▶ _Supplied information_:
·····

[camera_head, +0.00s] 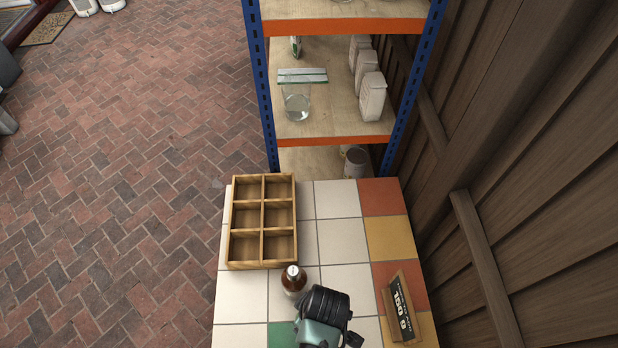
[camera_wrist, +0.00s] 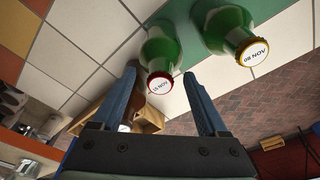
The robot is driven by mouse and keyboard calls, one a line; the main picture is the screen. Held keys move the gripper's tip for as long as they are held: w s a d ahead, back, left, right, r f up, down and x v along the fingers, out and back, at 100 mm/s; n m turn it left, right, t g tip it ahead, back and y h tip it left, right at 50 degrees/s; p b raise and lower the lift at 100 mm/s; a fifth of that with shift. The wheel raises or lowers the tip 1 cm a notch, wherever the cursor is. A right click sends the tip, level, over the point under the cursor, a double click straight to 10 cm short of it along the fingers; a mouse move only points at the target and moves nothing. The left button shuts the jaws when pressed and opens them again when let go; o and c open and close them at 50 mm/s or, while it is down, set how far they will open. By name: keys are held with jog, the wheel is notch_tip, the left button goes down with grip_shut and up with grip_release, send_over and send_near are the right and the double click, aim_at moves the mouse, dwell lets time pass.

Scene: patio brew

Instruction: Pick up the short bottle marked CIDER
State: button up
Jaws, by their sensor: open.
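A brown bottle (camera_head: 293,281) with a pale cap stands upright on the tiled tabletop in the head view, just in front of the wooden crate. No CIDER mark is legible on it. The dark end of my arm is just to its right and nearer. In the wrist view my gripper (camera_wrist: 160,77) is open, its two blue fingers apart. A green bottle with a red cap (camera_wrist: 160,83) appears between and beyond the fingertips, and a green bottle with a yellow cap (camera_wrist: 250,52) is to its right. Their sides' labels are hidden.
The crate (camera_head: 263,201) has several empty compartments. A shelf unit (camera_head: 330,141) with a glass jar (camera_head: 297,102) and pale containers (camera_head: 371,97) stands behind. A wooden wall (camera_head: 520,150) bounds the right. Tiles right of the crate are clear.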

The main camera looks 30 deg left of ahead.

·····

▶ _Aim_: Each line of the data is to be duplicated exactly; pictures stay out of the copy.

▶ _Response_:
[camera_head, +0.00s] 
[camera_wrist, +0.00s] 
The robot is driven by mouse and keyboard calls, one a line; the main picture is the screen. Held keys move the gripper's tip for as long as they are held: w s a d ahead, back, left, right, r f up, down and x v along the fingers, out and back, at 100 mm/s; n m turn it left, right, t g tip it ahead, back and y h tip it left, right at 50 degrees/s; p b raise and lower the lift at 100 mm/s; a fifth of that with shift. The wheel raises or lowers the tip 1 cm a notch, wherever the cursor is. A right click sends the tip, level, over the point under the cursor, a double click straight to 10 cm short of it along the fingers; a mouse move only points at the target and moves nothing. The left button shuts the jaws when pressed and opens them again when let go; o and c open and close them at 50 mm/s or, while it is down, set how far they will open. By name: keys are held with jog, the wheel is notch_tip, the left button goes down with grip_shut and up with grip_release, send_over and send_near are the right and the double click, aim_at moves the mouse, dwell lets time pass.

Scene: patio brew

Instruction: Pick up the short bottle marked CIDER
State: button up
Jaws, by their sensor: open.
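A brown bottle (camera_head: 293,281) with a pale cap stands upright on the tiled tabletop in the head view, just in front of the wooden crate. No CIDER mark is legible on it. The dark end of my arm is just to its right and nearer. In the wrist view my gripper (camera_wrist: 160,77) is open, its two blue fingers apart. A green bottle with a red cap (camera_wrist: 160,83) appears between and beyond the fingertips, and a green bottle with a yellow cap (camera_wrist: 250,52) is to its right. Their sides' labels are hidden.
The crate (camera_head: 263,201) has several empty compartments. A shelf unit (camera_head: 330,141) with a glass jar (camera_head: 297,102) and pale containers (camera_head: 371,97) stands behind. A wooden wall (camera_head: 520,150) bounds the right. Tiles right of the crate are clear.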

The main camera looks 30 deg left of ahead.

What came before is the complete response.